Start GIVEN RECORDS
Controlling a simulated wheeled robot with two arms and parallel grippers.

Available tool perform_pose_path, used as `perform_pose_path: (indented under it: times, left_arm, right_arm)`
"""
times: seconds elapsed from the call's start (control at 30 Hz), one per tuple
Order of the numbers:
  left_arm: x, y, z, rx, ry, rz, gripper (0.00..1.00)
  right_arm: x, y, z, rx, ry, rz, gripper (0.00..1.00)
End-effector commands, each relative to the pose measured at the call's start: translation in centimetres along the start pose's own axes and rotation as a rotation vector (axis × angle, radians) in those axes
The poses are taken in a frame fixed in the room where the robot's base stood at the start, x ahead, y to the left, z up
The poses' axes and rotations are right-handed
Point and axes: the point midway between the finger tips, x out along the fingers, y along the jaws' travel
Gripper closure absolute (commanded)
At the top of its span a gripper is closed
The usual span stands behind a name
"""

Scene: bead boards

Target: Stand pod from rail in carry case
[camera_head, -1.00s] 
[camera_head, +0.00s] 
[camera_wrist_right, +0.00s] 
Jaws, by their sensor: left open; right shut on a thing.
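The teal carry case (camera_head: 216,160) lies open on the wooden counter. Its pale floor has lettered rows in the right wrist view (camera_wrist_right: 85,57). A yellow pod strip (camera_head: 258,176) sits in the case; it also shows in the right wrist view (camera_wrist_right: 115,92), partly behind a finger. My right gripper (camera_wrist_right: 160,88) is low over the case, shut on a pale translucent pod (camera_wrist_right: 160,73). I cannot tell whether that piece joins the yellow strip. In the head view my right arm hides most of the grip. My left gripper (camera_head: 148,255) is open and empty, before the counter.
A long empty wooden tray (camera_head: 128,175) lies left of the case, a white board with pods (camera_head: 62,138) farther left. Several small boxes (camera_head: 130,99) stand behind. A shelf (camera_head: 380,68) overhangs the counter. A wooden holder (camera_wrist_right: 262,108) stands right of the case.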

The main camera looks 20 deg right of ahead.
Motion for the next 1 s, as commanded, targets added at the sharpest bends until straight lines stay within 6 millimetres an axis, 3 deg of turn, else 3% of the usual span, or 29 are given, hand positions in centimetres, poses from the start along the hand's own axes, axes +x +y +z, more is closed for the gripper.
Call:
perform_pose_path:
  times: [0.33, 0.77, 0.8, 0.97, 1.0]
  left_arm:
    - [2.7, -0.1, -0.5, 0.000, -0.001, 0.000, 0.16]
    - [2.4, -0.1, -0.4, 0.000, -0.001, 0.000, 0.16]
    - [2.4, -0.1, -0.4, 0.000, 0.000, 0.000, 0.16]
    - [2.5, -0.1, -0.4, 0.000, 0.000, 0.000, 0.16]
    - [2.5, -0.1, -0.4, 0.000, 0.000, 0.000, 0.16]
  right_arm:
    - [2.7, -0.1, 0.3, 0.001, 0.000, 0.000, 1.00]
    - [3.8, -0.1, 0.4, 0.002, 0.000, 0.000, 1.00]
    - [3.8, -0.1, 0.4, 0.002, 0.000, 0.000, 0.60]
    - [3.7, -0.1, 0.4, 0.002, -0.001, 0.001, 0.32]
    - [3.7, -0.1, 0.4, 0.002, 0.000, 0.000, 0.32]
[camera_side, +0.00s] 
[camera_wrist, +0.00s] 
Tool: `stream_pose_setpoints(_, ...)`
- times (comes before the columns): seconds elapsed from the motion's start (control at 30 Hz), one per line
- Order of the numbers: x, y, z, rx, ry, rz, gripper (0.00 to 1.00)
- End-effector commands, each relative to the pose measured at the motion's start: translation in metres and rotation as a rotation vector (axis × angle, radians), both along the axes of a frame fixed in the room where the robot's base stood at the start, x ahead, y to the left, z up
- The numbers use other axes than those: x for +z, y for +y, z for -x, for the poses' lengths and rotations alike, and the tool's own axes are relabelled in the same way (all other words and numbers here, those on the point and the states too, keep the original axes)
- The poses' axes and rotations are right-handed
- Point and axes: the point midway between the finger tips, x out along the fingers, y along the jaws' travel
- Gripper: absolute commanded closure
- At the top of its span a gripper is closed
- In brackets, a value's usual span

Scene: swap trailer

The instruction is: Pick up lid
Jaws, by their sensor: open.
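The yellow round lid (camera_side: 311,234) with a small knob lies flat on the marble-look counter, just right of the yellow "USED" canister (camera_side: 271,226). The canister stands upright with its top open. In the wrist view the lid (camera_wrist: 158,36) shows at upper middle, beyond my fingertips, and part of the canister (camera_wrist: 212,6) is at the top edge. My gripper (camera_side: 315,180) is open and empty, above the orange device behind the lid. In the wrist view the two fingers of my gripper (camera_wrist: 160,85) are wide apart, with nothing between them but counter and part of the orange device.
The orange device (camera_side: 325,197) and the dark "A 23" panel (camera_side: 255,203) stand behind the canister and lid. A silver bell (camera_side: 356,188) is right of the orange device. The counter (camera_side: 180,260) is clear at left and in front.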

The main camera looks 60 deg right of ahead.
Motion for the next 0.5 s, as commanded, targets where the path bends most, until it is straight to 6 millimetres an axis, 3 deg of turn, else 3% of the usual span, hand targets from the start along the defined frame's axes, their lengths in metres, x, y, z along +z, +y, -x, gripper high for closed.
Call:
End GIVEN RECORDS
EXERCISE — Look back at the data above. Transcribe exactly the lines starting at the line that contains "The main camera looks 20 deg right of ahead." and ending at the line that contains "Motion for the next 1".

RESPONSE BELOW —
The main camera looks 20 deg right of ahead.
Motion for the next 1 s, as commanded, targets added at the sharpest bends until straight lines stay within 6 millimetres an axis, 3 deg of turn, else 3% of the usual span, or 29 are given, hand positions in centimetres, poses from the start along the hand's own axes, axes +x +y +z, more is closed for the gripper.

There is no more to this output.